IBM: Vulnerability Disclosures Hit New High in 2010

A new report from IBM vulnerability

In its annual X-Force 2010 Trend and Risk Report, IBM counted 8,562 vulnerability disclosures for the year -- the largest total ever. Forty-nine percent of the vulnerabilities disclosed in 2010 were Web application vulnerabilities. The majority of these were cross-site scripting and SQL injection issues. However, the report notes that this may only be the tip of the iceberg, since “many organizations develop third-party applications in-house that are never even reported publically and are not included” in IBM’s tally.

“The main challenge in implementing a more secure software development approach is making sure that the teams within a company who are pursuing this have the right level of support from the rest of the organization,” Tom Cross, threat intelligence manager at IBM X-Force, wrote in an e-mail to CRN. “Software security teams should start small and introduce changes that will have a measurable impact with minimal disruptions to existing workflows. It’s important to make sure that the whole organization sees the value of these efforts or they will not be as successful.”

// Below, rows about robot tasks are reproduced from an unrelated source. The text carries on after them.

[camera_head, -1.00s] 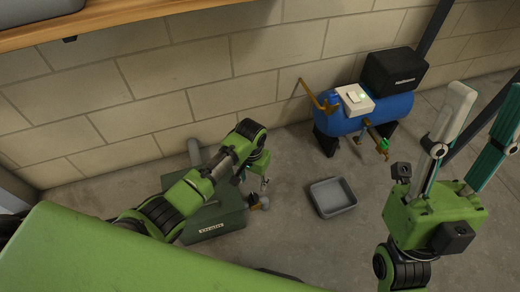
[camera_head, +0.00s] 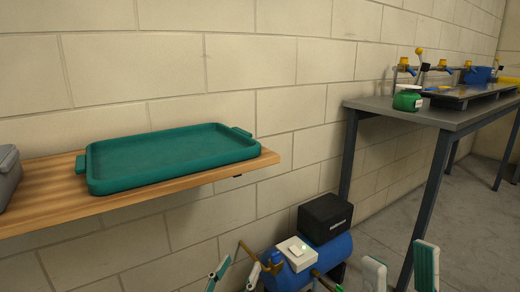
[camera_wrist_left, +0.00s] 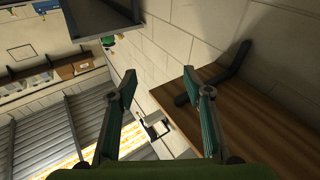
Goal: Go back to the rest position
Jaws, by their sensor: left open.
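My left gripper (camera_head: 236,270) shows at the bottom edge of the head view, only its fingertips in frame, in front of the wall below the wooden shelf. In the left wrist view its two fingers (camera_wrist_left: 159,75) stand wide apart with nothing between them. My right gripper (camera_head: 401,262) shows at the bottom right of the head view, its fingertips apart and empty. The rest of both arms is out of the head view.
A wooden shelf (camera_head: 40,215) at the left carries a green tray (camera_head: 170,158). A blue compressor (camera_head: 328,252) with a black box (camera_head: 325,217) on top stands below, close behind the grippers. A grey workbench (camera_head: 455,113) stands at the right; bare floor shows beneath it.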

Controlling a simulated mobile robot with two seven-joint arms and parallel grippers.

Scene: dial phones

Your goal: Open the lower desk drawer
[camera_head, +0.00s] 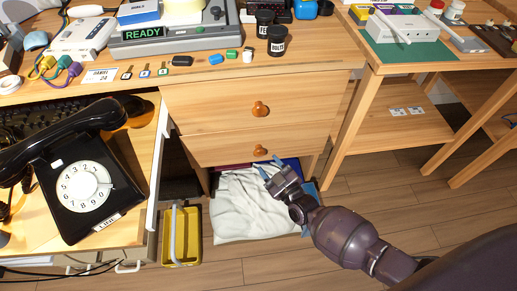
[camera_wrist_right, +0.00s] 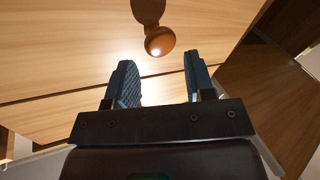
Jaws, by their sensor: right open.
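The lower desk drawer (camera_head: 215,150) is a light wood front under the upper drawer, with a round brown wooden knob (camera_head: 260,151). It looks closed. My right gripper (camera_head: 271,165) is just below and slightly right of this knob, its fingers pointing toward the drawer. In the right wrist view, a round wooden knob (camera_wrist_right: 158,40) shows above and beyond the fingertips. The right gripper (camera_wrist_right: 160,78) is open there, with nothing between its two dark fingers, and appears apart from the knob. My left gripper is not in view.
The upper drawer (camera_head: 205,105) has its own knob (camera_head: 260,109). A pale cloth (camera_head: 245,205) lies in the space beneath the drawers. A yellow bin (camera_head: 191,250) stands on the floor to the left. A black dial phone (camera_head: 60,195) sits at left. Floor on the right is clear.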

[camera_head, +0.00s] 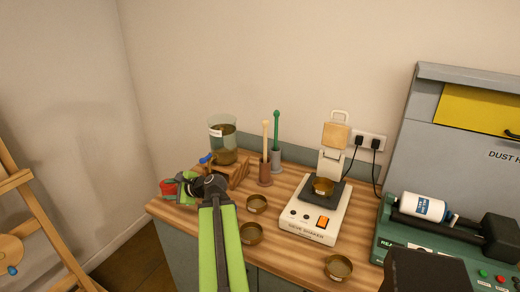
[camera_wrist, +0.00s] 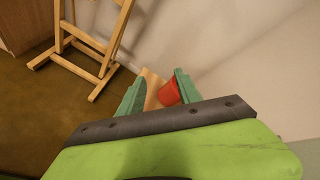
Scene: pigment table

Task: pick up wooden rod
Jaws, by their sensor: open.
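The wooden rod (camera_head: 265,135) is pale with a rounded top. It stands upright in a brown holder (camera_head: 265,174) near the back of the wooden table, left of a green rod (camera_head: 276,128) in a grey holder (camera_head: 275,159). My gripper (camera_head: 176,189) is over the table's left corner, well left of the wooden rod and apart from it. In the wrist view my gripper (camera_wrist: 160,74) is open, with a red cup (camera_wrist: 169,93) showing between and beyond its fingers. The wooden rod is not in the wrist view.
A glass jar (camera_head: 222,141) on a wooden stand is between my gripper and the rods. Several small brass bowls (camera_head: 257,204) are on the table. A white shaker (camera_head: 312,217) stands right of the rods. A wooden easel (camera_head: 36,218) is at far left.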

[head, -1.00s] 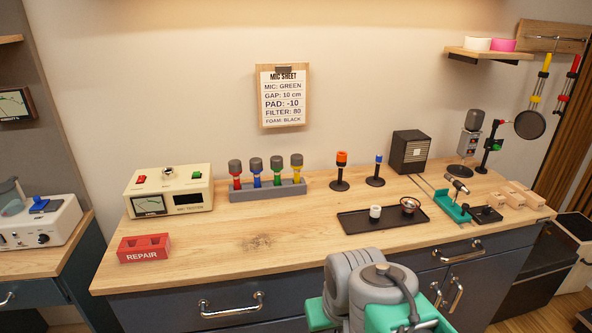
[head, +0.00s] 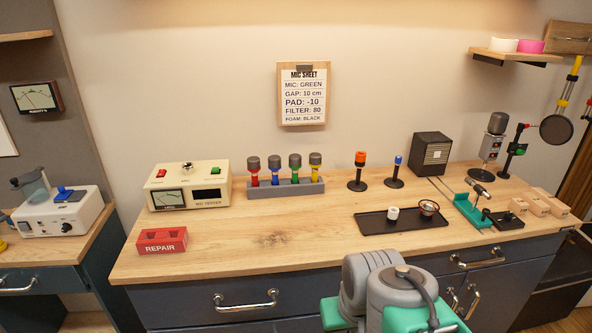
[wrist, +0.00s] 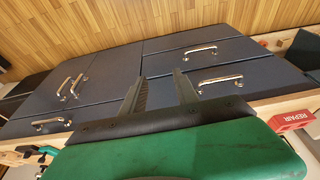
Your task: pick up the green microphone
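The green microphone (head: 295,170) stands upright in a grey rack (head: 287,189) on the wooden counter, in the head view. It has a dark grey head and a green band, and sits between a blue and a yellow microphone. My gripper (wrist: 161,86) shows in the wrist view with its two dark fingers apart and nothing between them. It is in front of the cabinet's dark drawers, away from the rack. In the head view my arm is at the bottom right of centre and my fingers are out of sight.
A cream mic tester (head: 188,186) and a red repair block (head: 162,241) are left of the rack. Two small stands, with an orange top (head: 359,170) and a blue top (head: 395,172), are to its right. A black tray (head: 402,222) lies nearer the front. The counter before the rack is clear.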

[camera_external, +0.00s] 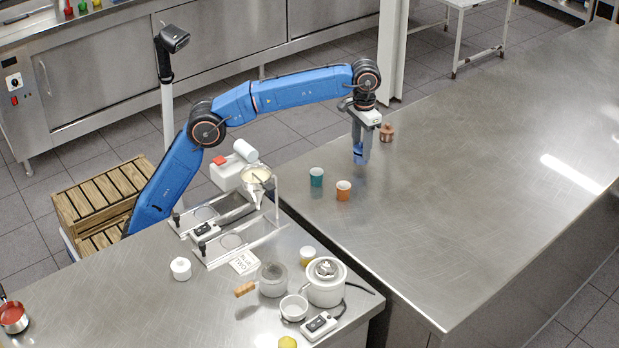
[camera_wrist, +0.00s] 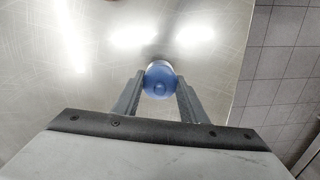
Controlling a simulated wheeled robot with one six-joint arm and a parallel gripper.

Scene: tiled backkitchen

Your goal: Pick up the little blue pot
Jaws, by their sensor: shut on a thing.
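In the outside view my gripper (camera_external: 362,155) points down over the left side of the long steel table. There a small bit of the blue pot (camera_external: 358,158) shows at the fingertips, mostly hidden by the fingers. I cannot tell whether the pot touches the table.
A teal cup (camera_external: 316,177) and an orange cup (camera_external: 343,190) stand left of and nearer than my gripper. A brown pot (camera_external: 387,133) stands just behind it to the right. The steel table (camera_external: 480,180) is clear to the right. Its left edge is close.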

While IBM described vendors as being diligent in releasing patches, at least 44 percent of all the vulnerabilities disclosed in 2010 had no corresponding patch by the end of the year.

“We see exploit code being released onto the Internet months or even years after the public disclosure of the vulnerability those exploits target,” Cross said. “X-Force believes that these exploits are being used in private to launch attacks and are only released to the public after they are no longer valuable as attack tools. This indicates to us that there are vulnerable systems out on critical networks that are still not patched, months after patches have become available, and attackers are targeting those systems successfully.”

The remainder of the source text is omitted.